His name is Cristiano Ronaldo…

and that ladies, is his right leg.

Some more commentary, although not necessary:
The cocky arms out wide, ‘look-at-me’ pose (I call it a mix between a drunken Scarface and a Razor Ramon, see the first picture) immediately after the goal is typically my favorite type of post-awesomeness celebration from CR7. But no, he had to go further than that… something literally only a professional wrestler would do (similar to Lex Luger slapping his ‘bionic forearm’ after hitting someone w/ his ‘steel plate’ (the worst special move ever next to the ‘Atomic Legdrop’, sorry Hogan).


Was dying when I saw his bench jumping up and dying of laughter as if they were at a Chris Rock show at the Apollo (Fabio Coentrao mimicking the celebration!)

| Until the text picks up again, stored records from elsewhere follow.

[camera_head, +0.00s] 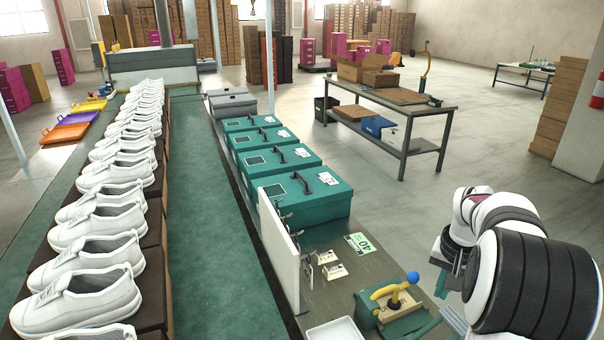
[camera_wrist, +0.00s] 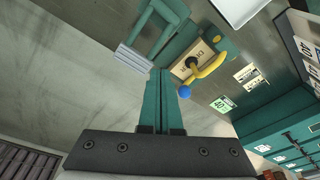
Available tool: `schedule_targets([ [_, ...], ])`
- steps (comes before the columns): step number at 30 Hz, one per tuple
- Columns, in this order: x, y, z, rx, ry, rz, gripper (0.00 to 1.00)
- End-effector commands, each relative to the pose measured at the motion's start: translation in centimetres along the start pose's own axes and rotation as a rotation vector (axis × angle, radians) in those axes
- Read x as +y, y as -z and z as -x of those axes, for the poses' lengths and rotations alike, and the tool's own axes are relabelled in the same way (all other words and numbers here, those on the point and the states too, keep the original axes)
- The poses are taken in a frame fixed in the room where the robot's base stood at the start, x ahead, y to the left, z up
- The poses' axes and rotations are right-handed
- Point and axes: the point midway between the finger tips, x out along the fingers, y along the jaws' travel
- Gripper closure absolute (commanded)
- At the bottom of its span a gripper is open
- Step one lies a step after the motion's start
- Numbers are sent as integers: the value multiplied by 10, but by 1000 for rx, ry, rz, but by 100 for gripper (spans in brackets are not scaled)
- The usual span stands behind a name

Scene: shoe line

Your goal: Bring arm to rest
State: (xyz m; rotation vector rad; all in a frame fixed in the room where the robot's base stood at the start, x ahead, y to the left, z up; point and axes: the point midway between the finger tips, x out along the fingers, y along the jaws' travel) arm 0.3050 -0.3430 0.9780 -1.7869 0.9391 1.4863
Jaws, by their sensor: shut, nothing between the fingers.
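My arm is at the right of the head view, bent, with its gripper (camera_head: 447,254) hanging beyond the bench's right edge, partly hidden by my own arm links. In the wrist view my gripper (camera_wrist: 161,72) shows two teal fingers pressed side by side, shut and empty. Beneath and beyond the fingertips is the bench (camera_head: 345,290) with a yellow-handled device (camera_head: 396,295) that has a blue ball on its end. The same yellow lever shows in the wrist view (camera_wrist: 209,69), apart from the fingers.
White shoes (camera_head: 88,255) line the conveyor at far left. A white tray (camera_head: 336,330) and a green "40" card (camera_head: 360,243) lie on the bench. A work table (camera_head: 400,97) stands behind. Open floor lies between.

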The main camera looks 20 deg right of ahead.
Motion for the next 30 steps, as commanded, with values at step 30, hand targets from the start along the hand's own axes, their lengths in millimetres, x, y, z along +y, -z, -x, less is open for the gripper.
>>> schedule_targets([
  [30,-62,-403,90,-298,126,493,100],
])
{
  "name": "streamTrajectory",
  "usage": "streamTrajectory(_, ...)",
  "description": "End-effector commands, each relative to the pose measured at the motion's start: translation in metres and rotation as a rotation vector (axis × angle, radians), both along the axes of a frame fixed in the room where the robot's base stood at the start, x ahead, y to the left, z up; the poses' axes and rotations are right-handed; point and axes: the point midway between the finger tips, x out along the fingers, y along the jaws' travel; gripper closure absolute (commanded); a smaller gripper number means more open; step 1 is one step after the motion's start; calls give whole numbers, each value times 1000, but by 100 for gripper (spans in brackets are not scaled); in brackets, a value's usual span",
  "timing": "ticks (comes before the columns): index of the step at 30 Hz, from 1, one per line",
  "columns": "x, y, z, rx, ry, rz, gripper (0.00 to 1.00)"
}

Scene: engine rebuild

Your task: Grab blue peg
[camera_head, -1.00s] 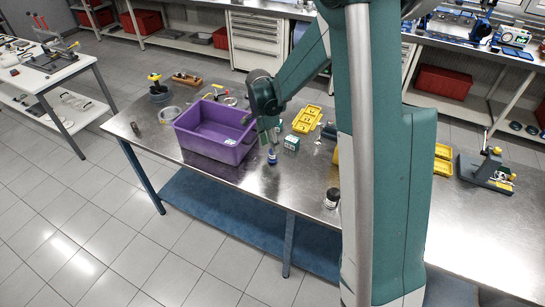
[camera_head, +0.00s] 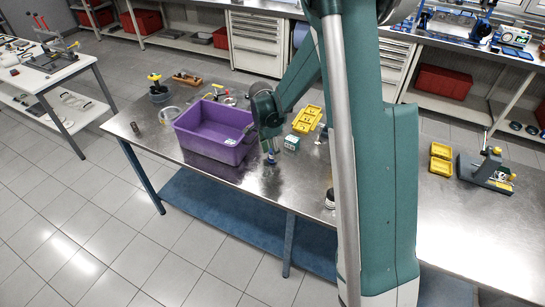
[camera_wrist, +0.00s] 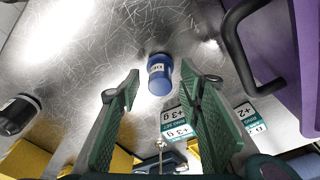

From the same game, was one of the best goals of the season (its actually better than CR7′s, sans the Horse-leg celebration obv). What can a defender do when CR7 drags and hesitates, pulls and tugs the ball, then viscously hits them with the mad-quick scissors, (quite possibly one of the more homosexual lines I’ve ever written), then serves up a left footed cross-field pass right to the Frenchman’s right footed volley (which I would whiff on a good 50 out of 50 attempts).

Happy Monday yall.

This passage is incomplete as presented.